Closer Look At Figure 53's QLab 3

Figure 53 recently released QLab 3, the latest flavor of the wildly popular software for cue playback. QLab was originally released in 2006. QLab 2, the next big update, came out in 2009. It’s been a few years since QLab has taken such a big step forward. QLab 3 boasts some impressive new features in all areas of the program. Taking a look at video, QLab 3 brings some new guns to the game, namely surfaces, effects, and more refined playback tools.

Surfaces is a powerful, though not unique concept. However, it’s great to see this feature set at QLab’s price point. This will open up many new possibilities for lower-budget shows. When you open the program, every connected display is a “surface.” You can throw video to one of these displays right off the bat for quick programming, or you can refine your surfaces to create a variety of outputs. Each custom surface has perspective correction (corner-pin) adjustments allowing you to adjust the perspective of a surface to any shape or location on a display. You can have multiple surfaces per display, which allows you to adjust video output to your exact needs, as long as your needs are within the footprint of the screen. Corner-pinning can’t go outside the bounds of the screen, which will limit you in some instances. The interface for corner pinning is a little clunky, and it isn’t exactly clear from the beginning exactly how your surface is being mapped. With some trial and error, though, you can be up and running in no time.

You can also add multiple displays to a surface. QLab 3 will even handle the blending between the projectors. You can also adjust the gamma of the blend, so you can hone in on the right brightness to complete the blend. Also of note, QLab 3 will only run on OSX 10.8 or later because of how it uses technology only available in the newer operating system.

QLab Video Effects

QLab 3 also boasts a long list of video effects, ranging from basic color adjustment to wild distortions. It will even allow you to compose your own effects. Unfortunately, these effects come at the price of your processor, making the more complex effects next to useless. Running a 1080p video on my Retina MacBook Pro, QLab 3 consumed 14% of my CPU for playback with corner-pinning. Once I applied a twist effect to it, my CPU usage spiked to 330% (out of a 800% max on my four cores)  and didn’t fall below 300% for the duration of my clip. This was only one clip, no other effects, cues, pre-loads or anything. Hopefully, this is an issue that will be rectified in a later release but at this point, I would be hesitant to use the built in effects in a show environment due to their heavy processor usage.

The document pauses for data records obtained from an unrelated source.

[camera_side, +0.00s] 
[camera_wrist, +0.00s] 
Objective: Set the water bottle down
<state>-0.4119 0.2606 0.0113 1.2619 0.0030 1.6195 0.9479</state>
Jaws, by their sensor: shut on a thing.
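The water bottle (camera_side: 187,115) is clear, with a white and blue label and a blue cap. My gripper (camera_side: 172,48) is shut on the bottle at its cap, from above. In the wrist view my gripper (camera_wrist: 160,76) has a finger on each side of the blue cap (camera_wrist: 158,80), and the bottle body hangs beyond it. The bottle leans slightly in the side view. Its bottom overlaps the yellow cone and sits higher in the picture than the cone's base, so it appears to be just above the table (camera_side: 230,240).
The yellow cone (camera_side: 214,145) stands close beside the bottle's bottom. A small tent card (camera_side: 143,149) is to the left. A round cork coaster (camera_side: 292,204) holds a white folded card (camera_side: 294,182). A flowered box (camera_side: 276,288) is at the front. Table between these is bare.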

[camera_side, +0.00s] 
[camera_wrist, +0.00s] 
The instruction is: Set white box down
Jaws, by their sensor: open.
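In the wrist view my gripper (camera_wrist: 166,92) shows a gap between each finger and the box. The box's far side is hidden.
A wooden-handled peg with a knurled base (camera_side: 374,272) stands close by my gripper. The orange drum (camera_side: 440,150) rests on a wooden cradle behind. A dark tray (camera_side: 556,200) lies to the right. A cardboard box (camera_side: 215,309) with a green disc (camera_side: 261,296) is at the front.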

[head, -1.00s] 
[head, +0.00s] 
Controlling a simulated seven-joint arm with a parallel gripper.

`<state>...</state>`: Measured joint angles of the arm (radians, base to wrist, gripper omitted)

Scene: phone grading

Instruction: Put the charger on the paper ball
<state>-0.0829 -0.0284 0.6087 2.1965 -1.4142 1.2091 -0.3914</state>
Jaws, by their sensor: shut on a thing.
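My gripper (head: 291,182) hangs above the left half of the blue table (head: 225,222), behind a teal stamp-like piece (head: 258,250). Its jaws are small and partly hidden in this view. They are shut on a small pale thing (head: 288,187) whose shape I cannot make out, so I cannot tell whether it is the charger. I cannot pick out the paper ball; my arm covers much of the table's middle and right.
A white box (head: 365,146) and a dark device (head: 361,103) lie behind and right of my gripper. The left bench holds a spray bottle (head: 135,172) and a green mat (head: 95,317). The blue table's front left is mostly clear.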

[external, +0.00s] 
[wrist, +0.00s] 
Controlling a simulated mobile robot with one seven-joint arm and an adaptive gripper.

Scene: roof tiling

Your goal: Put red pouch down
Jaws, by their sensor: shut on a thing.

Among these features, the new update also includes: seamless video loops, video fades and animations, adjustable playback rate, an audition window to preview clips, overlay titles, live video input, syphon integration, and more.


In just the few weeks since the release, the software had quite a few bugs, as early releases tend to have. A couple updates have already been released, each one fixing a handful of bugs ranging from stuttering and strobing video output, to the program crashing randomly. Some of the early bugs have caused a handful of early adopters of the update to revert to QLab 2 until the bugs can be resolved, but QLab developers reassure us that most people who have purchased version 3 are using it on shows and that several thousand licenses have been sold since the launch.

QLab 3 has added an extensive feature list, most of which has previously been available to its normal market. This is huge for this user base. However, the release may have come too soon, and the software is not quite show-ready just yet, at least for my purposes. I am confident, though, that these issues will be resolved in the coming weeks. Once they have, QLab 3 will be a beast to be reckoned with.